Some tournaments offer the option of a re-buy. A re-buy allows a player who is low on chips early on in the tournament the option for, at a given price, a boost to his supply of chips or to re-enter the tournament with a fresh supply of chips. There are two types of re-buys: conditional and unconditional. For example, if in the first three rounds of the tournament a player is below his $500 play money, for $15 the player may get increased by another $500 in play money. This is conditional. Between the third and fourth ounds, any player may, for $20, purchase $1,000 in play money. This is unconditional.

This is not always true. In the marquis $10,000 event at the World Series of Poker, a player receives exactly $10,000 in play chips. These are not negotiable; a player in the gutter could not swap his play chips for real money.

Depending on the tournament, the re-buy money will go to either the organizers as a way to defray costs or to the prize pool.

Open tournament

An open tournament is, quite simply, any tournament which is open to any player capable of legally playing and putting up the entry fee. The World Series of Poker is such an example; if you can pony up the $10,000 entry fee, you're in the game.
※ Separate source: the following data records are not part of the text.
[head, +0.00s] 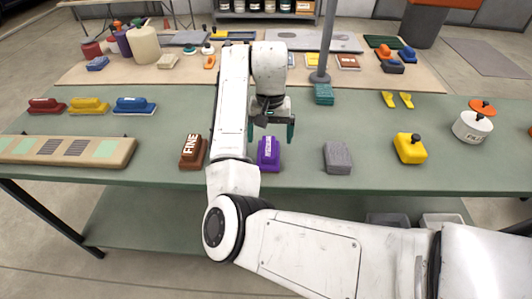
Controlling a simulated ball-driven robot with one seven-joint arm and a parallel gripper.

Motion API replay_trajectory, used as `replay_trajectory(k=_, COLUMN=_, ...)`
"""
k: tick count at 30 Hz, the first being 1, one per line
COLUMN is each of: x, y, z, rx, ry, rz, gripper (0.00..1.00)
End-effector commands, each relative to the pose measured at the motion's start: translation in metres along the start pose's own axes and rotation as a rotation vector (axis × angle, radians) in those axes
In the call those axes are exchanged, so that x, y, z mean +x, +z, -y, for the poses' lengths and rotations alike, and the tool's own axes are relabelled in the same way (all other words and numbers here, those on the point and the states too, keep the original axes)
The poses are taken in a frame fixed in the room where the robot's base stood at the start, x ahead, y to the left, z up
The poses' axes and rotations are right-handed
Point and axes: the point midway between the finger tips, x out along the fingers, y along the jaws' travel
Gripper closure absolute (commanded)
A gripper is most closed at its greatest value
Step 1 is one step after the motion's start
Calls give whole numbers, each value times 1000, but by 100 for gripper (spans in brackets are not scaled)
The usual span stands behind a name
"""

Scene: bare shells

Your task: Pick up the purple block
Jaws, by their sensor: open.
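The purple block (268,155) stands near the front edge of the green table, with pale lettering on its face. My gripper (272,130) points down just above and behind it, with its dark green-tipped fingers apart. The fingers look empty. In this one view I cannot tell whether they overlap the block's top or stay clear of it. Part of my arm comes close to the block's left side in the picture.
A brown block marked FINE (193,151) stands to the left, a grey block (338,157) and a yellow block (410,148) to the right. A teal block (324,94) lies behind, near a grey pole (325,45). A wooden board (65,150) lies at the far left.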

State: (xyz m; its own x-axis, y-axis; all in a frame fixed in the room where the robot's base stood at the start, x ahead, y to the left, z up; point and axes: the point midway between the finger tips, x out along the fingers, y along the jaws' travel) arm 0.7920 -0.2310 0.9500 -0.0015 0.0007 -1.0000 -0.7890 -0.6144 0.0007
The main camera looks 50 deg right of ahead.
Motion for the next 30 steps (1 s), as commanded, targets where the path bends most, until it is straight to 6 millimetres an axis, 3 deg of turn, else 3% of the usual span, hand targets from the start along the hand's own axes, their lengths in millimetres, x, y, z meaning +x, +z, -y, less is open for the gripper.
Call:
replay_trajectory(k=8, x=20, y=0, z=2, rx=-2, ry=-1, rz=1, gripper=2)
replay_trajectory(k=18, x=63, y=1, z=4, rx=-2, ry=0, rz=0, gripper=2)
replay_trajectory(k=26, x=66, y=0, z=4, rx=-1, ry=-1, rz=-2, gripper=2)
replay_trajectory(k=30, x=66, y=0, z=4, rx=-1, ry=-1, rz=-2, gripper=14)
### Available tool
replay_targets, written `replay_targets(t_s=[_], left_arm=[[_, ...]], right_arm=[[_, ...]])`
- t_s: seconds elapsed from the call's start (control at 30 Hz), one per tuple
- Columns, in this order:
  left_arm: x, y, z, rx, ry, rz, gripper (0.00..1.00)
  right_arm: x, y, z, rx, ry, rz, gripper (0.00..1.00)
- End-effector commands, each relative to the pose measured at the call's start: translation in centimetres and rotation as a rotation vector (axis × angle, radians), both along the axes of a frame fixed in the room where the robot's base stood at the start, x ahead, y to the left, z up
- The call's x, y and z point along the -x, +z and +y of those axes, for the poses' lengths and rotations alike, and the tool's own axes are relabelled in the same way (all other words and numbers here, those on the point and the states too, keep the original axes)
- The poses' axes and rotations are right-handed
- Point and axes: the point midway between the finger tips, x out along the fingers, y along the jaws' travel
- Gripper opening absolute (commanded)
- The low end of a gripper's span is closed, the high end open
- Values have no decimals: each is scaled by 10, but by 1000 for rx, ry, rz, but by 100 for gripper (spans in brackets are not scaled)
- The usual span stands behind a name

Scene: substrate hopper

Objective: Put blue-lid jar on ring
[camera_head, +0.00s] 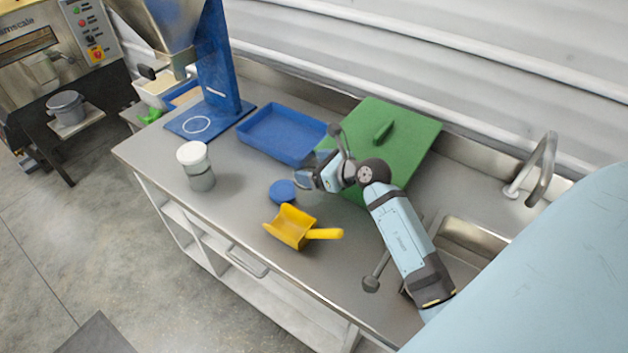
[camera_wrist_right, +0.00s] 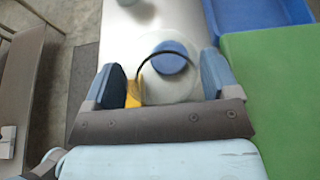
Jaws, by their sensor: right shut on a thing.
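The blue lid (camera_head: 282,191) of the jar shows in the head view just left of my right gripper (camera_head: 305,180). The jar's body cannot be made out there. In the right wrist view, the blue lid (camera_wrist_right: 170,57) lies within a pale round shape between the two fingers of my right gripper (camera_wrist_right: 163,83). The gripper is shut on the jar. The white ring (camera_head: 197,124) is marked on the blue base plate (camera_head: 240,112) under the hopper, at the far left of the counter. My left gripper is not in view.
A white-lidded jar (camera_head: 198,165) stands on the counter (camera_head: 228,208) left of the gripper. A blue tray (camera_head: 270,137) and a green board (camera_head: 412,132) lie behind. A yellow scoop (camera_head: 290,228) lies in front. A sink (camera_head: 470,236) and tap (camera_head: 541,165) are at the right.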

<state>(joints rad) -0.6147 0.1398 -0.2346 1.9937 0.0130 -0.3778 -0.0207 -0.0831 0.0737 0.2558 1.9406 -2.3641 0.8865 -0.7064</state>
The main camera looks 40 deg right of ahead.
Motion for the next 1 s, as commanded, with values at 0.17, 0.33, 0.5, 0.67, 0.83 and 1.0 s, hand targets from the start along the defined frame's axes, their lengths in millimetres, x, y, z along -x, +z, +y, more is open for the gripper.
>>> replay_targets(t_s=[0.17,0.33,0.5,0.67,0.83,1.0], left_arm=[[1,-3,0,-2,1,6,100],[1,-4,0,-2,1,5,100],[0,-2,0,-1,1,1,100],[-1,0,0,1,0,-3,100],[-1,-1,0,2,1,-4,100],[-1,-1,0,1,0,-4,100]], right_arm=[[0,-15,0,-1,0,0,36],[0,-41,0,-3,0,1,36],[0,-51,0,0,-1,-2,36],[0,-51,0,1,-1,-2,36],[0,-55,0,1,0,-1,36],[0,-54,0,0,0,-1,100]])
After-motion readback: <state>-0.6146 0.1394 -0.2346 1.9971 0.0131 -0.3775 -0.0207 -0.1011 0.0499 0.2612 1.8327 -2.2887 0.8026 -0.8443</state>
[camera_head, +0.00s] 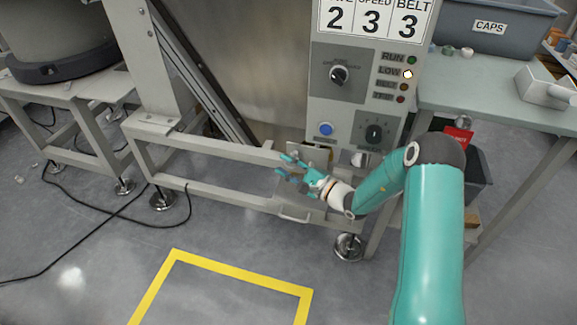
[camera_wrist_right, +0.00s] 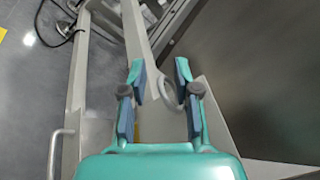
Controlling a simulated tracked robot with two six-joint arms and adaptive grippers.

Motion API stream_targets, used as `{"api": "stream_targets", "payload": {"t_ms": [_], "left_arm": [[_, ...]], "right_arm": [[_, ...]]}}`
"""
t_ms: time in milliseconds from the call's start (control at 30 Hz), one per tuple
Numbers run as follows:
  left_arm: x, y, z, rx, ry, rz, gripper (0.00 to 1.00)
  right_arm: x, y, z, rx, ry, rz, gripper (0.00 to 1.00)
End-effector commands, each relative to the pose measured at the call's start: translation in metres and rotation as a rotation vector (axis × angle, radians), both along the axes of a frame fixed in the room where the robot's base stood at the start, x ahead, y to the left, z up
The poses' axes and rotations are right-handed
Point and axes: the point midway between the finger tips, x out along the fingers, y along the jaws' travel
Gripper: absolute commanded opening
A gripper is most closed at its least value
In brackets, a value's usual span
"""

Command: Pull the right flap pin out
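My right gripper (camera_head: 286,168) is beside the machine's lower frame, below the control panel, in the head view. In the right wrist view my right gripper (camera_wrist_right: 161,75) has its two fingers well apart. A pale grey ring (camera_wrist_right: 167,102) shows between the fingers, nearer the right one; it looks like the pull ring of the flap pin. No contact with either finger is clear. The pin's shaft is not seen. In the head view the ring cannot be made out behind my fingers. My left gripper is not in view.
The control panel (camera_head: 352,95) stands above the gripper. A frame beam (camera_head: 225,151) runs left of it, and a bar handle (camera_head: 295,217) is below. A side table (camera_head: 485,92) with a grey caps bin (camera_head: 490,40) is at right. The floor inside the yellow marking (camera_head: 240,283) is clear.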

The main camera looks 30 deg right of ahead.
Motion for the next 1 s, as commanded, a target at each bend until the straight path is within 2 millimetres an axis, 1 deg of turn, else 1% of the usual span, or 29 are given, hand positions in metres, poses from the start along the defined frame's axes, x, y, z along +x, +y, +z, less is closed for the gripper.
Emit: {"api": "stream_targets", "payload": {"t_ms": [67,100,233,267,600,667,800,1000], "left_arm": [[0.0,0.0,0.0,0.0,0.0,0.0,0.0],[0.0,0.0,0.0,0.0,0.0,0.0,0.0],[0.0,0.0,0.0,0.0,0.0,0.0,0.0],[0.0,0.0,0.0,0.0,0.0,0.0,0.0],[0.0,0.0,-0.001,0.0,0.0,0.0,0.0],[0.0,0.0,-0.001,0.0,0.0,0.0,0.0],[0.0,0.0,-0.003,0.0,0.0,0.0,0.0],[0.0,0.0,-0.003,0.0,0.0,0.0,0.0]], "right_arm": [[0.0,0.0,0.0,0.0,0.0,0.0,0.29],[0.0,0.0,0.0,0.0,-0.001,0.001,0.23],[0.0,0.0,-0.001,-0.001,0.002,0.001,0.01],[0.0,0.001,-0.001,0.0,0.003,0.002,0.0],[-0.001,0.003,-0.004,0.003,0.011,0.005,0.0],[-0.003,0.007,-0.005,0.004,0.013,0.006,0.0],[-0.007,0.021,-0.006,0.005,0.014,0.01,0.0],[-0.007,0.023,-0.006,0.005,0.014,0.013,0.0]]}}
Closed/Invitational Tournament

A closed or invitational tournament is any tournament to which one must be specifically invited to participate. If, let's say, as a spectacle, Binion's Horseshoe invited all previous winners of the WSOP to play a tournament, this would be a closed tournament since there is a restriction on who may enter.

Satellite Tournament

For large tournaments with high entry fees, there are sometimes satellite tournaments available. A satellite tournament is simply a mini-tournament, for which the winner or winners receive a buy-in for the main tournament. Single table satellites generally consist of ten players, with the final winner receiving a buy-in to the main tournament. Chris Moneymaker, winner of the 2003 World Series of Poker, initially paid only $40 to enter a satellite tournament.


Depending on the game involved, there may be structured, semi-structured, or unstructured betting.
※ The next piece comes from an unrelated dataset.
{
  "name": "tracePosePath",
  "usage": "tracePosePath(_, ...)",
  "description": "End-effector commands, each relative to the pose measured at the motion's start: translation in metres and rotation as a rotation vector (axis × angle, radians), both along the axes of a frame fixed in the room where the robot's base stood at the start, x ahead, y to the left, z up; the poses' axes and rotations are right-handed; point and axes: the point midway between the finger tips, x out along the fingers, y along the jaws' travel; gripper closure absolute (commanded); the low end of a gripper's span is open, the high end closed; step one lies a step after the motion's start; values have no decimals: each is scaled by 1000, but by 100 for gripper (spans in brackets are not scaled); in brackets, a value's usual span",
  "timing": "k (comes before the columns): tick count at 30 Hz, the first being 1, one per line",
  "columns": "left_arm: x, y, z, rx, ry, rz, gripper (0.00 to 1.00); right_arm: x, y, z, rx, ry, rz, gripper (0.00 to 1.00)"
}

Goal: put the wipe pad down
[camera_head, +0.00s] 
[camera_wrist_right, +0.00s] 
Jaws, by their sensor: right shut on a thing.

Structured betting involves fixed denomination wagers and raises. For example, many Texas Hold 'em tourneys use a structured raise componant. For example, in a 50-100 round, after the blinds are played, in the forst two rounds of wagering. one may only bet or raise 50, so the first bet is 50, a raise makes it 100, etc. In the final two rounds of betting, the bet or raise amount would be 100.
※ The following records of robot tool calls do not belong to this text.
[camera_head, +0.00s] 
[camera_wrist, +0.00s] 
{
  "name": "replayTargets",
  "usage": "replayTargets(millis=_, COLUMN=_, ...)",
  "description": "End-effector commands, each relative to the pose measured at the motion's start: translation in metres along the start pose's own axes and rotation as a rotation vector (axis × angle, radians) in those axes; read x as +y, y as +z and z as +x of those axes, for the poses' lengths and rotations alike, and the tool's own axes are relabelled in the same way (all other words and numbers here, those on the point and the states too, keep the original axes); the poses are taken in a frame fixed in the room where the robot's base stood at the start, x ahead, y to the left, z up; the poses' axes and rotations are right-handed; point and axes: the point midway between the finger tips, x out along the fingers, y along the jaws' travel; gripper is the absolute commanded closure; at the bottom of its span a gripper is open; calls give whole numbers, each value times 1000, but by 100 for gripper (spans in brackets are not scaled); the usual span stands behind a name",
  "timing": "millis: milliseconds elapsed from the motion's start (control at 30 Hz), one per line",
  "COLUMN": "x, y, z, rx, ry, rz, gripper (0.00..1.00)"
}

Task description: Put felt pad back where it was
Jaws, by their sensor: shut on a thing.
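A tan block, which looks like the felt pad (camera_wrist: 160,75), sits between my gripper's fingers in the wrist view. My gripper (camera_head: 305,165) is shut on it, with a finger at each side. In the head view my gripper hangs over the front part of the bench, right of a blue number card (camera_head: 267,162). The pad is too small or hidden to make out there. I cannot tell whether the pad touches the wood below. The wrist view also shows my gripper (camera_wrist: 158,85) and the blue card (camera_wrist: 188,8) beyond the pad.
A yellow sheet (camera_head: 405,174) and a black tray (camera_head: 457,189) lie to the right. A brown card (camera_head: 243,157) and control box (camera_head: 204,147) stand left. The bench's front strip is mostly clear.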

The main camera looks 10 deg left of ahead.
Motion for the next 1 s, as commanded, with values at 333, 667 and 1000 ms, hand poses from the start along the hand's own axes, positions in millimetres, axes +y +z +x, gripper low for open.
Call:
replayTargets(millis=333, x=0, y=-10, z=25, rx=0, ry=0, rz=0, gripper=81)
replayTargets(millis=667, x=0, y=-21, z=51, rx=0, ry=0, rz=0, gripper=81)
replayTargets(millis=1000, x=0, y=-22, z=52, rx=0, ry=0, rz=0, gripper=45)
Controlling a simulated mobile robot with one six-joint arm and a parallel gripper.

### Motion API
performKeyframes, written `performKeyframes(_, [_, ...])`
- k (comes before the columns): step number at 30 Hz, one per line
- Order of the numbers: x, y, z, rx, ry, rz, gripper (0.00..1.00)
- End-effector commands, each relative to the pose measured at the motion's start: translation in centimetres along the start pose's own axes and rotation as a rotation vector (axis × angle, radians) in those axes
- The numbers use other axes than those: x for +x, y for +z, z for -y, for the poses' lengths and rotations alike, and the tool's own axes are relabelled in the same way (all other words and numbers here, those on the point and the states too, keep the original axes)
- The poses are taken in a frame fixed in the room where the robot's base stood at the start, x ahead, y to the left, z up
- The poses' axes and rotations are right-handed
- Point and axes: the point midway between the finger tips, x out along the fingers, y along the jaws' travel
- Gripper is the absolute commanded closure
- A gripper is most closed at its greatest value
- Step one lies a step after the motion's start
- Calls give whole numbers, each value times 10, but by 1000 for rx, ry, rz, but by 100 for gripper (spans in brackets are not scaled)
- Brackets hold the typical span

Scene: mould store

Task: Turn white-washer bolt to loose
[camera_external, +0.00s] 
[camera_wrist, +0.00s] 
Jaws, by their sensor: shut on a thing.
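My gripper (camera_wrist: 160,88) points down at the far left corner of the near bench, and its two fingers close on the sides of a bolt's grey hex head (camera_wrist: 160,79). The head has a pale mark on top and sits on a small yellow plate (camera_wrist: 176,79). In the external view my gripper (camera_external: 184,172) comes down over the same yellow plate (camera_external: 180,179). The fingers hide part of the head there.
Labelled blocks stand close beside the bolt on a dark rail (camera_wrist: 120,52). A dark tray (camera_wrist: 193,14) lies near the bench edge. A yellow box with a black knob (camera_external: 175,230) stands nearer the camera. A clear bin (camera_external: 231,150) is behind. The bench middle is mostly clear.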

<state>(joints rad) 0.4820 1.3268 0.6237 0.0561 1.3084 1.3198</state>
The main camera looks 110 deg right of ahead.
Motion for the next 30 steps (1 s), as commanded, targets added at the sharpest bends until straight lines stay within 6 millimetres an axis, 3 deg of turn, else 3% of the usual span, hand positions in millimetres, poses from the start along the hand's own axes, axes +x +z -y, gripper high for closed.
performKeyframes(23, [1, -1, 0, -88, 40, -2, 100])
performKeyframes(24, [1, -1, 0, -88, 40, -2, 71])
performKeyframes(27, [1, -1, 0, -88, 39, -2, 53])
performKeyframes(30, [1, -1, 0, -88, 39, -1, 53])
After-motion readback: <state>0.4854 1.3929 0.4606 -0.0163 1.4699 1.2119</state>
Semi-structured betting provides a range of potential wagers for the players. Seven-card stud will typically be of this format. At a 50-100 round, each round's minimum wager is 50, though a player may wager any permitted increment to 100. Raises are required to be equal to or exceed the current raise; thus, a player raising a current wager of 75 may not raise it by 50, but may only raise by 75 or 100.

Unstructured games are typified by No Limit Texas Hold 'em. Though there is a regularity to the blinds, there are essentially no restrictions to the wager size. The two most common words in No Limit are all in, meaning that the player is risking the lesser of his stake or any player who calls his bet on the turn of the cards. (If one player has 15,000 and calls "All In", and a player with 5,000 calls, only 5,000 of the first player's chips are at stake.)


Depending on the tournament, most to all the money entered in the form of entry fees, chip-buy fees, or re-buys are placed in a prize pool. This pool will pay out to the top players in the event, as determined by fall-out order, and may vary due to the size of the tournament.

For example, the top ten players are given prizes ranging from 2% to 30% of the prize pool. This means that the ninth-to-last player to lose all his chips will be in 10th place and receive 2% of the pool, the eighth-to-last player will receive (in this case) 3%, etc., until the final player to drop receives 20% and the final survivor of the match receives 30%.

Types of poker

Almost every tournament relies on a form of stud poker or community card poker, with the most common versions consisting seven-card stud, Omaha Hold 'em and Texas Hold 'em.

Places to play

Many casinos with poker rooms offer tournaments. In addition, there may be non-casino venues that offer such games, though with less scrutiny to the games it may be a corrupt game. Online, there are also poker websites that offer tournaments.

Major Tournaments

In the US, the two most significant tournaments are The US Poker Championships, held at the Taj Mahal casino in Atlantic City every December, and the granddaddy of them all, The World Series of Poker held at Binion's Horseshoe casino in Las Vegas.